If growing Fiesta's business through expansion sounds familiar, that's because the company already tried it. Earlier this decade, Fiesta -- specifically the Pollo Tropical brand -- was one of the hottest growth stories in the restaurant industry. The following chart shows both company-owned and franchised locations (about 13% of locations are franchised currently).

Year Pollo Tropical Restaurants Taco Cabana Restaurants  Total Units Growth (Decline)
2013 141 172 313 6%
2014 166 174 340 9%
2015 190 168 358 5%
2016 212 173 385 8%
2017 177 173 350 (9%)
2018 169 170 339 (3%)
2019 YTD 172 173 345 2%

Data source: Fiesta Restaurant Group. YTD = year to date.

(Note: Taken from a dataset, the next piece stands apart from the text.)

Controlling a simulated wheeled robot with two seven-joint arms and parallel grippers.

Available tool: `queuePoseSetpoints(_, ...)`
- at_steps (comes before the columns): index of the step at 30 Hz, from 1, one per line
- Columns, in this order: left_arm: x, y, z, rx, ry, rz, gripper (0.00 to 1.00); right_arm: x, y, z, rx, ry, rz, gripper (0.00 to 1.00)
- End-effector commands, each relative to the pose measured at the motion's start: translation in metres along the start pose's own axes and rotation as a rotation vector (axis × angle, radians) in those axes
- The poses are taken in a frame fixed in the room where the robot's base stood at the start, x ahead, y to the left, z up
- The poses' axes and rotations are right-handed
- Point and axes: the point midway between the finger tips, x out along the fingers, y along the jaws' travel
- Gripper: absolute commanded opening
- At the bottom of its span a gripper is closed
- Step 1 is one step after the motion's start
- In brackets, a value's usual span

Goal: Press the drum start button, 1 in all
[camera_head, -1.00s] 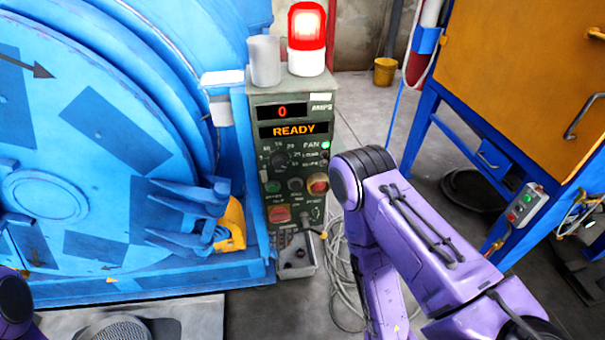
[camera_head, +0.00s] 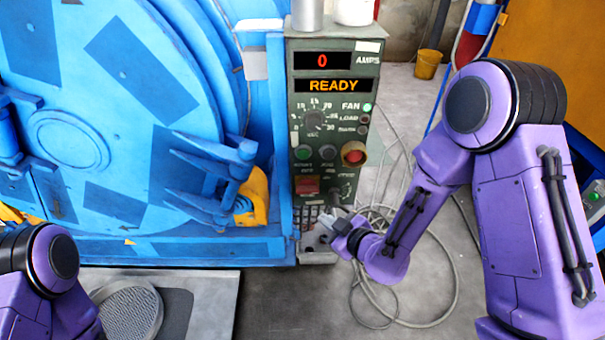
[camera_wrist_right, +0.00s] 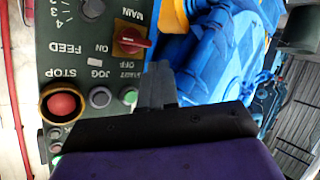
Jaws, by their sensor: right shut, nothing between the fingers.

Fiesta's original expansion was logically flawless. Taco Cabana operated exclusively in Texas, while Pollo Tropical operated exclusively in Florida. Both were growing comps. The plan was to expand beyond those home markets into big cities like Atlanta, and also expand Pollo Tropical into Texas to take advantage of the company's existing infrastructure. While logical, it ultimately failed. Now each chain has retreated back to its respective home market.

The takeaway

Ultimately, investors will just need to wait until some time in 2020 to hear what the expansion plan actually is. While I can't imagine a plan better than what the company already unsuccessfully tried, it's worth reserving judgment until it develops.

But it's normally a bad idea to expand a brand by opening new restaurants when comps are falling in what should be the best locations -- the home markets of Texas and Florida. While waiting for the expansion plan, I'll be watching comps and expect the company to grow for at least a few consecutive quarters.

In the meantime, the stock trades at 17 times forward earnings, which isn't exactly cheap. That, combined with no imminent business growth drivers, makes me suggest that investors stay on the sidelines for now.